## Given request
Among the lines below, keep only those from the one containing "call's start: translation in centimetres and" through the one containing "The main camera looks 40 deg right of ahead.", and reproduce them exactly.

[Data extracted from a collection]
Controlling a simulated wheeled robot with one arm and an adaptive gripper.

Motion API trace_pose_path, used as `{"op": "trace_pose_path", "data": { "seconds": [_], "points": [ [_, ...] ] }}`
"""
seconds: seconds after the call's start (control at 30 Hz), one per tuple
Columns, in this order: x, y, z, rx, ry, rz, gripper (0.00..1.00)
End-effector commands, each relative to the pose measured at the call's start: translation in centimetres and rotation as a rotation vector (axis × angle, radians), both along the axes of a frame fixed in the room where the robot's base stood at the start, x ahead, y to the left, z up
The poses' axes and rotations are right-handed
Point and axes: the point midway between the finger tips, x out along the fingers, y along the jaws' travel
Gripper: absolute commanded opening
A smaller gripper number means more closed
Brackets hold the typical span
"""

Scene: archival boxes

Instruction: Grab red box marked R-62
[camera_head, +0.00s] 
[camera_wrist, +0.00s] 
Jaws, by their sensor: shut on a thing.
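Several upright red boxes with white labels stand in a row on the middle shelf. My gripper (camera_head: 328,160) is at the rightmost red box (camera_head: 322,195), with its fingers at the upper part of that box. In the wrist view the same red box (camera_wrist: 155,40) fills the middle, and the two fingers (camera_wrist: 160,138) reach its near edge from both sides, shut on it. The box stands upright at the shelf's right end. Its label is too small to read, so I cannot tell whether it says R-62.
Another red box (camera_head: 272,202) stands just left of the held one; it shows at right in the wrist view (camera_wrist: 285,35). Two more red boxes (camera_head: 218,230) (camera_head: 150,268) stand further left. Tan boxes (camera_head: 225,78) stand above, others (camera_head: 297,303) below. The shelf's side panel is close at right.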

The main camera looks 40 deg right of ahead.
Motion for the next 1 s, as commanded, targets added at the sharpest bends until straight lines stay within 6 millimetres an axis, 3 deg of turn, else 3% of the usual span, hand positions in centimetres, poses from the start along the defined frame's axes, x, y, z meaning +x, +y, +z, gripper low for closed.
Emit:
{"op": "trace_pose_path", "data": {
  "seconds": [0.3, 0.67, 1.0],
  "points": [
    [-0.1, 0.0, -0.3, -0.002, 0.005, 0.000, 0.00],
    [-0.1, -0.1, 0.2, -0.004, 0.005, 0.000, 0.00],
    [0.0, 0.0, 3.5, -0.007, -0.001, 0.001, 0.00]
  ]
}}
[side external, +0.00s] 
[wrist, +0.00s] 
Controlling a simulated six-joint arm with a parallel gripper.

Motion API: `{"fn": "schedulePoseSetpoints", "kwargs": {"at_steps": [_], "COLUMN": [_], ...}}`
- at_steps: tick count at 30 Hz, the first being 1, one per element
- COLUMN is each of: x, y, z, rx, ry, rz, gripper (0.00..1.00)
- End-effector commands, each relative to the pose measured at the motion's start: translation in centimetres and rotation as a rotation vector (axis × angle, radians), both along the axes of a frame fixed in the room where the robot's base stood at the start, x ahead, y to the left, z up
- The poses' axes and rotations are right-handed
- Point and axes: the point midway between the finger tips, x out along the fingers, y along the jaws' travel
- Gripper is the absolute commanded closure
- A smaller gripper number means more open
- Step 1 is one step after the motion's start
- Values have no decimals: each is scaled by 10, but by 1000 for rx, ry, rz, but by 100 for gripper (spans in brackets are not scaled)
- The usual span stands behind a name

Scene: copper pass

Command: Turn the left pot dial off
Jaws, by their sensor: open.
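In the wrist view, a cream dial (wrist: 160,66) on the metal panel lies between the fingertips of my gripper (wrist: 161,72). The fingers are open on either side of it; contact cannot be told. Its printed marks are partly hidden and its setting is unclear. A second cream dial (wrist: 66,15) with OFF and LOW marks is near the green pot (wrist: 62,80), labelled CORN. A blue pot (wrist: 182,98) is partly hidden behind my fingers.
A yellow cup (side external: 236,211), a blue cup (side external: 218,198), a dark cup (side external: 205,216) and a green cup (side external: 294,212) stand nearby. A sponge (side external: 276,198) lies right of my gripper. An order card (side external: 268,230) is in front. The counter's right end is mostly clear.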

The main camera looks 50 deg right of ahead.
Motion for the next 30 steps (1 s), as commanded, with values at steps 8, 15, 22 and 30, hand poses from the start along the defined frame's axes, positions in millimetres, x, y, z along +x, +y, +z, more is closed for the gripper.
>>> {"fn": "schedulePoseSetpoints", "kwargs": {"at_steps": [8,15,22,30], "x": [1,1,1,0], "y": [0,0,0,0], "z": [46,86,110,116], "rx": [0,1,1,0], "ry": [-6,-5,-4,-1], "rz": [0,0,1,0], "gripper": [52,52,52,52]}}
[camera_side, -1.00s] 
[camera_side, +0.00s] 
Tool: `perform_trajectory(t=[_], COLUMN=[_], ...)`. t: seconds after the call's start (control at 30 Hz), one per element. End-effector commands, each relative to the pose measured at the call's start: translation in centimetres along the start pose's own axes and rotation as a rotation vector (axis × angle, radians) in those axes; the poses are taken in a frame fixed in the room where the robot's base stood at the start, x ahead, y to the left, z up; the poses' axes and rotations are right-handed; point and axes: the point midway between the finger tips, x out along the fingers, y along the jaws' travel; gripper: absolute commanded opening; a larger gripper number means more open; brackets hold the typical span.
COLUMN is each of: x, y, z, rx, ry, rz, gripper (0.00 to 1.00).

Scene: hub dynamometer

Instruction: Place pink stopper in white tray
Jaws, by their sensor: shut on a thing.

## Output
End-effector commands, each relative to the pose measured at the call's start: translation in centimetres and rotation as a rotation vector (axis × angle, radians), both along the axes of a frame fixed in the room where the robot's base stood at the start, x ahead, y to the left, z up
The poses' axes and rotations are right-handed
Point and axes: the point midway between the finger tips, x out along the fingers, y along the jaws' travel
Gripper: absolute commanded opening
A smaller gripper number means more closed
Brackets hold the typical span
"""

Scene: archival boxes

Instruction: Grab red box marked R-62
[camera_head, +0.00s] 
[camera_wrist, +0.00s] 
Jaws, by their sensor: shut on a thing.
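Several upright red boxes with white labels stand in a row on the middle shelf. My gripper (camera_head: 328,160) is at the rightmost red box (camera_head: 322,195), with its fingers at the upper part of that box. In the wrist view the same red box (camera_wrist: 155,40) fills the middle, and the two fingers (camera_wrist: 160,138) reach its near edge from both sides, shut on it. The box stands upright at the shelf's right end. Its label is too small to read, so I cannot tell whether it says R-62.
Another red box (camera_head: 272,202) stands just left of the held one; it shows at right in the wrist view (camera_wrist: 285,35). Two more red boxes (camera_head: 218,230) (camera_head: 150,268) stand further left. Tan boxes (camera_head: 225,78) stand above, others (camera_head: 297,303) below. The shelf's side panel is close at right.

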The main camera looks 40 deg right of ahead.

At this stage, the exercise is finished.